While race can affect many aspects of daily life, it is not the main factor in forming friendships.
This is according to a recent Harvard-UCLA study, which suggests the assumed racial preference in friend choice is actually due to aspects such as shared ethnic background or the social pressure to return a friendly gesture.
“If you don’t have fine grain data, you overestimate the importance of race,” said Andreas Wimmer, a UCLA sociology professor and the lead author of the study.
Additional factors influencing friendship choices include the tendency to form relationships through mutual friends, similar socioeconomic status and majors.
The results were based on a four-year study conducted by Wimmer and Kevin Lewis, a Harvard graduate student in sociology . To reach a relevant and diverse subject group, the researchers collected data via Facebook.
After approaching Facebook for permission to collect data through its website, Wimmer and Lewis gained default access to the network of an undisclosed university with a high rate of participation. The researchers then narrowed their subject pool to the university’s freshmen, and sifted through the public profiles and photo albums of 740 students, tracking the progress of their college lives.
Instead of relying on the “friending” option of the site, Lewis said he and Wimmer evaluated friendships based on posted and tagged photos of friends.
“The existence of Facebook allows us to study how people relate to each other,” Wimmer said.
The researchers also collected information such as movie and book preferences, home state and major. Initially, they found that students of similar racial backgrounds befriended each other more frequently than members of other races, an insight that had been determined in past sociological studies.
However, after further analysis, researchers realized that same-race preference is actually an inclination toward students of the same ethnicity.
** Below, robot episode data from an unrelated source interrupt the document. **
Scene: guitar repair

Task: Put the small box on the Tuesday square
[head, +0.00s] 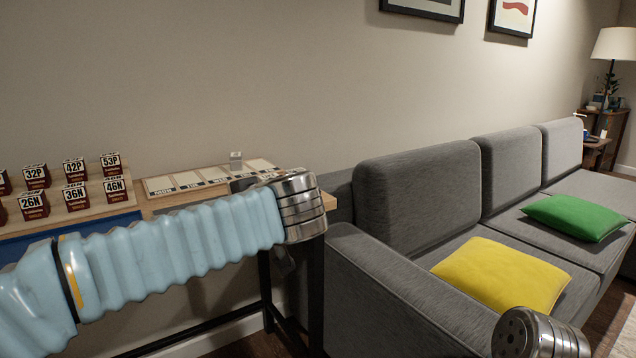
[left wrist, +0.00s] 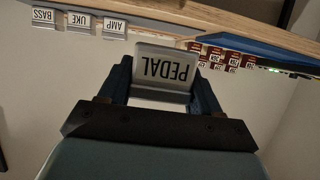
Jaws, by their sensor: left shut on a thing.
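My left gripper (left wrist: 160,92) is shut on a small silver-grey box (left wrist: 163,68) marked PEDAL, which appears upside down between its dark fingers in the left wrist view. A strip of pale day squares (head: 188,179) lies on the wooden table (head: 330,201). My right gripper is out of view.
A small grey box (head: 236,157) stands at the back of the strip. Stepped racks of dark boxes (head: 75,196) stand at left. In the left wrist view, boxes marked BASS (left wrist: 43,17), UKE (left wrist: 78,22) and AMP (left wrist: 114,26) show. A grey sofa (head: 420,190) adjoins the table.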

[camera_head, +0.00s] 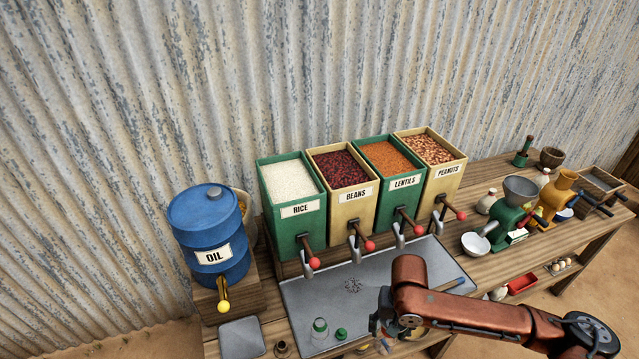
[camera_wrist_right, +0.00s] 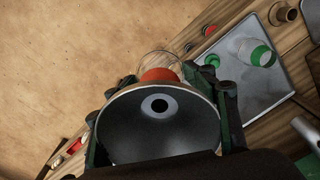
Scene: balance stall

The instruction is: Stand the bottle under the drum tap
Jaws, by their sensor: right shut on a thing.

“If you go out and ask people what race they are, (you see that) Asians hang out with each other,” Lewis said. “By looking at a more fine-grained level, we were able to identify that it’s not just that Asians hang out with each other, but Japanese students hang out with Japanese students and Chinese students with Chinese students. It provides a more accurate explanation of what’s going on.”
However, some ethnic groups may value race more strongly than others. While Lewis said Asians, whites and people of mixed backgrounds did not rely as much on race, blacks and Latinos befriended each other more frequently. Regardless, Wimmer said the study was “good news” in terms of the reasons behind friendship development.
“It shows that putting people together in the same environment is more important than race at times,” Wimmer said.